A crucial portion of the new program will be field studies in which students go to Indigenous communities, learn how Aboriginal legal processes are used today and work with communities on law-related projects.

Indigenous law is expected to play a role in dealing with issues ranging from fisheries management to water laws, resource development, child welfare, dispute resolution and governance.

With respect to fisheries management, John Borrows, Canada research chair in Indigenous law at UVic, pointed to the example of a common plant that played a role in determining when fishing should begin for some First Nations.

Those First Nations believe salmon should not be taken until the iron weed flowers, a custom that allows enough fish to spawn to ensure return of the fish in subsequent years, said Borrows, who co-founded the new combined law program with Val Napoleon, law foundation chair in Aboriginal Justice.

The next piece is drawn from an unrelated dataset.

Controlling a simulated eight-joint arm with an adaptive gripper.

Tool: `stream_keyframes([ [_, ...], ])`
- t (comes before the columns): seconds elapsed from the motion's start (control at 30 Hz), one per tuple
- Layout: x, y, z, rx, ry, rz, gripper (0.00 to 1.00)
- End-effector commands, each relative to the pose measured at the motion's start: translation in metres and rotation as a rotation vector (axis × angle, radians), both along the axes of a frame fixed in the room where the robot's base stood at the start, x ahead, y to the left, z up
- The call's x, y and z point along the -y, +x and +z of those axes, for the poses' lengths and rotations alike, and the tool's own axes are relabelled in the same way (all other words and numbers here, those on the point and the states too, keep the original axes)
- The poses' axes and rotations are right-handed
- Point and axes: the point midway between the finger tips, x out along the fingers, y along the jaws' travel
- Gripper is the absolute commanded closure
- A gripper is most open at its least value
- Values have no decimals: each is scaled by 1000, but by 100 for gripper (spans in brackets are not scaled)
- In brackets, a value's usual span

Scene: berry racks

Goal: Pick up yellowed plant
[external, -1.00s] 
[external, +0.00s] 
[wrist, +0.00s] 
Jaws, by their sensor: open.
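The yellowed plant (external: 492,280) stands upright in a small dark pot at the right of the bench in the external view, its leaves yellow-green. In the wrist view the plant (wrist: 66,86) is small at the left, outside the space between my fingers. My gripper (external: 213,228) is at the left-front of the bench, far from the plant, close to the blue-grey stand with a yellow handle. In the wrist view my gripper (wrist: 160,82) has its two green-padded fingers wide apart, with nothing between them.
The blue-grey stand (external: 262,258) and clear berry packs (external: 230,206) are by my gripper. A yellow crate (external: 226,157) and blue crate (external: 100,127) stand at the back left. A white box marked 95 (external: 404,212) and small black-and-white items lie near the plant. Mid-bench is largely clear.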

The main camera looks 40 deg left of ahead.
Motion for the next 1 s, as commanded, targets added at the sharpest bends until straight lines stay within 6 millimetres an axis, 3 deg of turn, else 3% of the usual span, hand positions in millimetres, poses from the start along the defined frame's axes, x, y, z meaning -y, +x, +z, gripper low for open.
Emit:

“It’s intermingled with science and other evidence as well,” he said. “But you can draw upon that, not just as evidence of good judgment but as a standard for judgment: ‘Is the flower out yet?’

“It’s the indicator species that says: ‘Enough salmon have gone through and it’s OK to fish.’ ”

He said Indigenous law also has a lot to offer in the realm of child welfare and family law. When dealing with a First Nations family, it makes sense to ask what local elders say or what Indigenous laws and practice offer.

Borrows noted that Canadian common law now creates legal personalities for corporations and grants them legal rights. He said similar legal rights can be enacted around something like a species of salmon, especially when the fish holds a unique significance for First Nations.

Colby Lizotte, a first-year student who is in the first class for the new program, said while she was growing up in the Alberta Métis community of Fort Vermilion, Canadian law seemed like a foreign language.

Her goal is to use the program to help her community understand and navigate through the system.

UVic dean of law Susan Breau said the law school and the university are committed to the success of the combined degree.

UVic president Jamie Cassels said the “unprecedented program” will have a transformational impact on communities in Canada and around the world.

“This program is nested on a university that has made an honest and authentic commitment to reconciliation and to the process of nation building for our country,” he said.